Bonjour Claire BARRÉ. Vous venez de faire paraître un livre, intitulé Phrères, aux éditions Robert Laffont, avec pour figure centrale un poète méconnu du siècle dernier, Roger Gilbert-Lecomte. Pourquoi ce choix ?
Bonjour et merci de m’offrir cet espace de parole pour évoquer Roger Gilbert-Lecomte, un poète essentiel à mes yeux. Je l’ai « rencontré » quand j’étais encore adolescente, dans un Magazine Littéraire sur les Passions fatales. Et c’est une véritable passion qui s’est allumée en moi, à la lecture de ces premiers vers que je découvrais alors, de ce visage, aussi, qui semblait me dévisager avec insistance. Comme si je le reconnaissais instantanément. Qu’il m’appelait en me disant : « Réveille-toi. » Une passion, oui. Mais plus éveilleuse que fatale.
À l’époque, au tout début des années 90, il était le grand absent de l’histoire littéraire. Impossible, ou presque, de retrouver sa trace. Un poète bâillonné, en quelque sorte. Exclu.
Mais ma passion était en marche, dévorante. Il me fallait tout découvrir de lui. Internet n’existait pas. La quête commençait.

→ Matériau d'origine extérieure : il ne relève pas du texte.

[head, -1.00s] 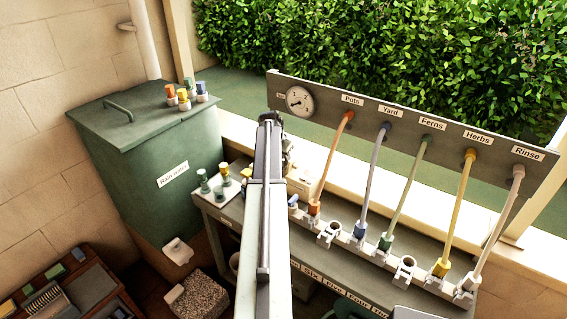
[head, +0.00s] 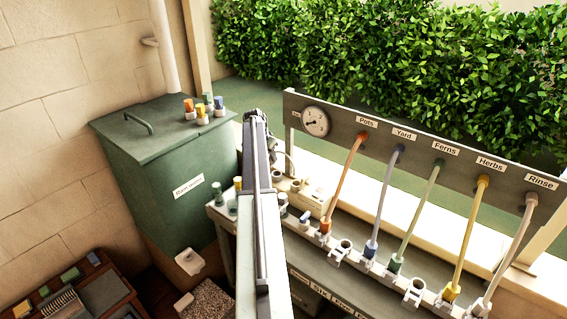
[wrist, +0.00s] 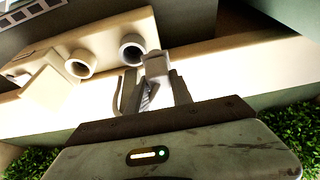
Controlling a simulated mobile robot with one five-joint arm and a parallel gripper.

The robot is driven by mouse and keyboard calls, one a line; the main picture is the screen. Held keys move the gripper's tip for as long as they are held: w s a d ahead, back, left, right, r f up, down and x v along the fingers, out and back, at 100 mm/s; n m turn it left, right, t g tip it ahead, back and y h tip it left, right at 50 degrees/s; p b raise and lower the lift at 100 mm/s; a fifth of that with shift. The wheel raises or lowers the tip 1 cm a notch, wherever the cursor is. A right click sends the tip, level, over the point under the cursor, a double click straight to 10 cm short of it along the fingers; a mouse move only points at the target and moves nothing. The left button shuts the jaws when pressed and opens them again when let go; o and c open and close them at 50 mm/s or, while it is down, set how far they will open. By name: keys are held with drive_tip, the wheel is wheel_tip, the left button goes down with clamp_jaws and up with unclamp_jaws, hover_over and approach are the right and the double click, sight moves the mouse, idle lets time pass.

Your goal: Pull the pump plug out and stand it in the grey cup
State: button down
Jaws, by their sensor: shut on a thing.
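My gripper (wrist: 155,88) is shut on a pale grey plug (wrist: 157,65), with a finger on either side of it in the wrist view. A pale cable loops beside the fingers. The plug is close to the right end of a beige block (wrist: 105,40) with two round, open cups, one on the left (wrist: 80,63) and one nearer the plug (wrist: 132,47). I cannot tell which is the grey cup. In the head view the block (head: 312,200) stands on the bench just right of my arm, which hides the plug and most of my gripper.
A rail of clips (head: 380,265) with several coloured hoses runs along the bench, below a labelled board (head: 430,150) with a gauge (head: 315,121). A green rain water tank (head: 175,175) stands left. Small capped plugs (head: 203,112) stand on its lid.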

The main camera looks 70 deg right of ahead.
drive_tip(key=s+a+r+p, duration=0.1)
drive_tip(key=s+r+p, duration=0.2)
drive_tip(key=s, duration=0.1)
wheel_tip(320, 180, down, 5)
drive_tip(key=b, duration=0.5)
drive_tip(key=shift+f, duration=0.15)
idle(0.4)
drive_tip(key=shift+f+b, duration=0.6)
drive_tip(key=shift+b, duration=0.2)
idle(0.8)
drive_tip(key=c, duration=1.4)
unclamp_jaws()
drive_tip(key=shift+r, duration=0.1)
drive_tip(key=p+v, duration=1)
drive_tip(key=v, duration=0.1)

C’est dans la librairie Gallimard, boulevard Raspail, que je retrouvai – enfin – sa trace : le tome 2 de ses œuvres complètes : ses poèmes. Je pus acheter également le livre de Roland Dumas, « Plaidoyer pour Roger Gilbert-Lecomte », un livre expliquant le combat que Pierre Minet, fidèle parmi les fidèles, mena, aux côtés de l’avocat, pour pouvoir publier certaines œuvres de Lecomte, gardées sous clé par une héritière abusive, qui jugeait ce poète trop amoral à son – petit – goût. Et c’est dans les rayons de cette librairie que je pus me procurer mon premier livre de René Daumal, son sublime recueil, « Le Contre-Ciel ».
Profitons de l’arrivée de Daumal pour répondre un peu plus précisément à votre question. Pour être tout à fait franche, je ne pense pas que Lecomte soit l’unique figure centrale de « Phrères ». Si le titre est au pluriel, c’est que j’ai voulu, dans ce roman, évoquer l’amitié fondatrice et fondamentale de Roger Gilbert-Lecomte et René Daumal. Les Phrères incandescents.

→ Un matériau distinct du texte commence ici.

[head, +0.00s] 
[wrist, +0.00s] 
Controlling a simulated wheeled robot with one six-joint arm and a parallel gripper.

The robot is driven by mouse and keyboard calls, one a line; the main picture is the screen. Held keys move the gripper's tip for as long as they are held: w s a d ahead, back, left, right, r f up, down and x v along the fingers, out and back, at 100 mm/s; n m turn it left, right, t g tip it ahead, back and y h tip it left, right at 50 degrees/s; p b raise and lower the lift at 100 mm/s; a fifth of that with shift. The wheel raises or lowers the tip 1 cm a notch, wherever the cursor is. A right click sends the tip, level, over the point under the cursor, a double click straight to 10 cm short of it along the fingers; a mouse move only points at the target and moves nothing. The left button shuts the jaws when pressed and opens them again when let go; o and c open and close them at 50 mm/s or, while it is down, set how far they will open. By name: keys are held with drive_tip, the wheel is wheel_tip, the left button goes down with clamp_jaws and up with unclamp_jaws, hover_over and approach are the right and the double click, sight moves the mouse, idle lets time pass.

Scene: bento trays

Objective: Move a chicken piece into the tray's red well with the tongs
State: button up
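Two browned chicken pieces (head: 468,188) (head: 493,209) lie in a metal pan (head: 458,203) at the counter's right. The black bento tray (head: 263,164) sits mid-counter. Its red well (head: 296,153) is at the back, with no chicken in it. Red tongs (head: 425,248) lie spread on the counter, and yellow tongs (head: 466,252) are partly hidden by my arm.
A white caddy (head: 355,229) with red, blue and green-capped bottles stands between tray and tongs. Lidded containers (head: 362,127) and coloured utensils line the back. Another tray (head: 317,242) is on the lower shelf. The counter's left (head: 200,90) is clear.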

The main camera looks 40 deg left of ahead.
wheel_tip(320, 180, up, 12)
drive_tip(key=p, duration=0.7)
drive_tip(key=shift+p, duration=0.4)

J’en discutai, il y a peu, avec Jean-Philippe de Tonnac, qui a écrit un merveilleux livre sur Daumal, « René Daumal, l’archange », et nous avons constaté que, le plus souvent, les adorateurs des Phrères simplistes, se divisent en deux grandes colonnes qui paraissent irréconciliables : il y a les fervents défenseurs de Roger Gilbert-Lecomte — poète sans doute plus sulfureux et tragique — qui voient le départ de Daumal vers d’autres sphères comme une trahison suprême, et puis, il y a les daumaliens, qui considèrent parfois les premiers écrits de Daumal et son amitié avec Lecomte comme des sortes d’erreurs de jeunesse, d’aveuglements qui seront suivis par un éveil véritable.

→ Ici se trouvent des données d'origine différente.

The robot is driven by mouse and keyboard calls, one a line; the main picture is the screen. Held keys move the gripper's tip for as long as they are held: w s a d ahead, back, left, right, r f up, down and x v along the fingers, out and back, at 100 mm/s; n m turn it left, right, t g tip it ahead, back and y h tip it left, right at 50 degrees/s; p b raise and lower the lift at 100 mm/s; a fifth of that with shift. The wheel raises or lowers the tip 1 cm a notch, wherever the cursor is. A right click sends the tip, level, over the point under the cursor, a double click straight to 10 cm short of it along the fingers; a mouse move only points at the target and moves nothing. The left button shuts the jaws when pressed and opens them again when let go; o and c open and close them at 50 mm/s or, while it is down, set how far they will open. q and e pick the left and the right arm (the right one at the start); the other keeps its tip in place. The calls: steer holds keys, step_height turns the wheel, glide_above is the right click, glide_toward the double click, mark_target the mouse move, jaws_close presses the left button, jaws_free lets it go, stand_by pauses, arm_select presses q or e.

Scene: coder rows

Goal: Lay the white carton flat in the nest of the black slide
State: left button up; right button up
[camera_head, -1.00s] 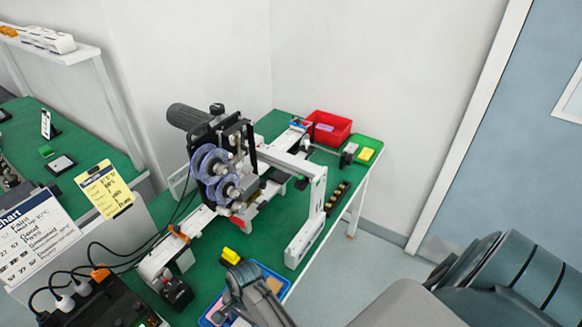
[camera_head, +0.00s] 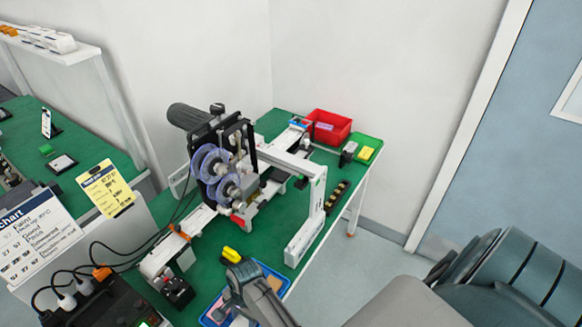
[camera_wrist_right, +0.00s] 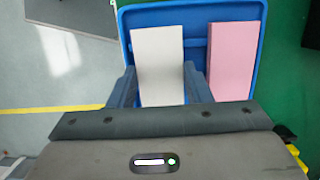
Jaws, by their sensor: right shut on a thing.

J’ai voulu, dans ce roman, revenir aux racines, aux origines. Si ces deux poètes paraissent, peut-être, à première vue, foncièrement différents, Daumal étant sans doute un poète « blanc » et Lecomte un poète « noir », il me semble que c’est leur rencontre qui les a forgés, qui a ensemencé la terre fertile, qui leur a permis de devenir ceux qu’ils allaient être, qui leur a permis de naître à eux-mêmes. Les séparer, les dissocier, me semble absurde. Certes, leurs chemins ont fini par s’éloigner, mais ils restent, à mes yeux, les brins d’un même ADN. Les deux faces d’un même miroir. Ou plutôt : les deux facettes d’un même dimanat. Et ne voir les choses qu’en blanc et noir me semble une injustice faite à la poésie qui fait resplendir, entre ces deux extrêmes, toutes les nuances de l’Arc-en-Ciel.
Pour en revenir à ma quête, je trouve admirable, justement, que lorsqu’on découvre Lecomte, on ne peut pas ne pas rencontrer Daumal, et inversement. Ils sont liés. Et, à travers eux, on fait rapidement la connaissance de leurs autres phrères : Roger Vailland, bien sûr, La Stryge, Pierre Minet, mais aussi tous les membres de leur revue littéraire Le Grand Jeu, qui compte des écrivains, des poètes, des peintres, des photographes, des dessinateurs. Dans leurs écrits se trouvent également les poètes, penseurs et artistes qu’ils admiraient. Ils nous donnent envie de nous plonger dans une recherche effrénée. Forment une sorte de spirale à plusieurs entrées et ouvrent des portes, nous entraînent dans un tourbillon.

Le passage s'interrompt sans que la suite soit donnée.